Please provide the following information when requesting support.
• Hardware (T4/V100/Xavier/Nano/etc) RTX4090
• Network Type (Detectnet_v2/Faster_rcnn/Yolo_v4/LPRnet/Mask_rcnn/Classification/etc) Detectnet_v2
• TLT Version (Please run “tlt info --verbose” and share “docker_tag” here) TAO4 Baremetal
• Training spec file(If have, please share here) /notebooks/tao_api_starter_kit/client/automl/object_detection.ipynb
• How to reproduce the issue ? (This is for errors. Please share the command line and the detailed log here.)

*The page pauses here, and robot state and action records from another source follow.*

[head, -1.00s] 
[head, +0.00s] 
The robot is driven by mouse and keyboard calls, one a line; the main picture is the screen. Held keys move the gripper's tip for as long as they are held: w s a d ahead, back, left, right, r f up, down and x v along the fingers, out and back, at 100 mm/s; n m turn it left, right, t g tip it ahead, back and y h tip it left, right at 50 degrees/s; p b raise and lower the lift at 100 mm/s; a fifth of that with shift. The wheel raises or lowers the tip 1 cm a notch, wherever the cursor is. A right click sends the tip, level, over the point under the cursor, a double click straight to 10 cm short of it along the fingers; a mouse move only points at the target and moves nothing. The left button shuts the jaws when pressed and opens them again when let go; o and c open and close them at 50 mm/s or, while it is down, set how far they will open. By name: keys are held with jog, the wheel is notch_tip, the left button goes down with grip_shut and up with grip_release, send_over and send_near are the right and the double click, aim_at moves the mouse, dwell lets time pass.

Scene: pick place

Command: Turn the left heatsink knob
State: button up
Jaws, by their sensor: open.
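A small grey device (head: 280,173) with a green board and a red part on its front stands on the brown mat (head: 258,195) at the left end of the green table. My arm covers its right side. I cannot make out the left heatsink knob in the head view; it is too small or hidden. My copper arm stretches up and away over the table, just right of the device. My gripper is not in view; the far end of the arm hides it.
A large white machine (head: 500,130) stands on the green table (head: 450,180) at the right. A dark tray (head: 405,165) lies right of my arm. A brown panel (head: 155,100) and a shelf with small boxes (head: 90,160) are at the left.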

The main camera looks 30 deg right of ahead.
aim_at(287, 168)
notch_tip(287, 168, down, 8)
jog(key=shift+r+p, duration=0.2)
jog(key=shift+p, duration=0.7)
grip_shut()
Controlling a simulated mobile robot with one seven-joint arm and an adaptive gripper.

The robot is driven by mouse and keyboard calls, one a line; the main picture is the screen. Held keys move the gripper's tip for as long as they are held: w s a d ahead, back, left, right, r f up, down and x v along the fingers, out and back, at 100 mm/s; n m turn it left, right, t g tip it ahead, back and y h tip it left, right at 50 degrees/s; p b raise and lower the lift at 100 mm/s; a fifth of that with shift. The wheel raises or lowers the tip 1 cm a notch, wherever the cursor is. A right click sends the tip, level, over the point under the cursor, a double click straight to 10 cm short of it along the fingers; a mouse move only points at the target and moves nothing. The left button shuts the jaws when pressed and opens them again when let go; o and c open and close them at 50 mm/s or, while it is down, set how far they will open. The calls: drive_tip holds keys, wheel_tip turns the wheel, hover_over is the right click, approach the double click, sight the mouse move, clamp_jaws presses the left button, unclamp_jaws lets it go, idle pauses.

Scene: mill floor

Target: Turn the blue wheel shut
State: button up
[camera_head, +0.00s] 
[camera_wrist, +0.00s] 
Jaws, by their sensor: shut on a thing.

According the last TAO conference the process can be executed using the PeopleNet network.
Loading the custom dataset and select the pretrained network based on peoplenet (detectnet_v2)
pretrained_map = {“detectnet_v2” : “peoplenet:trainable_v2.6”}
Launch the AutoMl process and nothing happend.
Not logs generated, no compute movement.
Error found in the container:
kubectl logs -n gpu-operator tao-toolkit-api-workflow-pod-859fd5f7cc-mmpjr
AutoML pipeline
Exception in thread Thread-4 (AutoMLPipeline):
Traceback (most recent call last):
File “/usr/local/lib/python3.11/threading.py”, line 1038, in _bootstrap_inner
self.run()
File “/usr/local/lib/python3.11/threading.py”, line 975, in run
self._target(*self._args, **self._kwargs)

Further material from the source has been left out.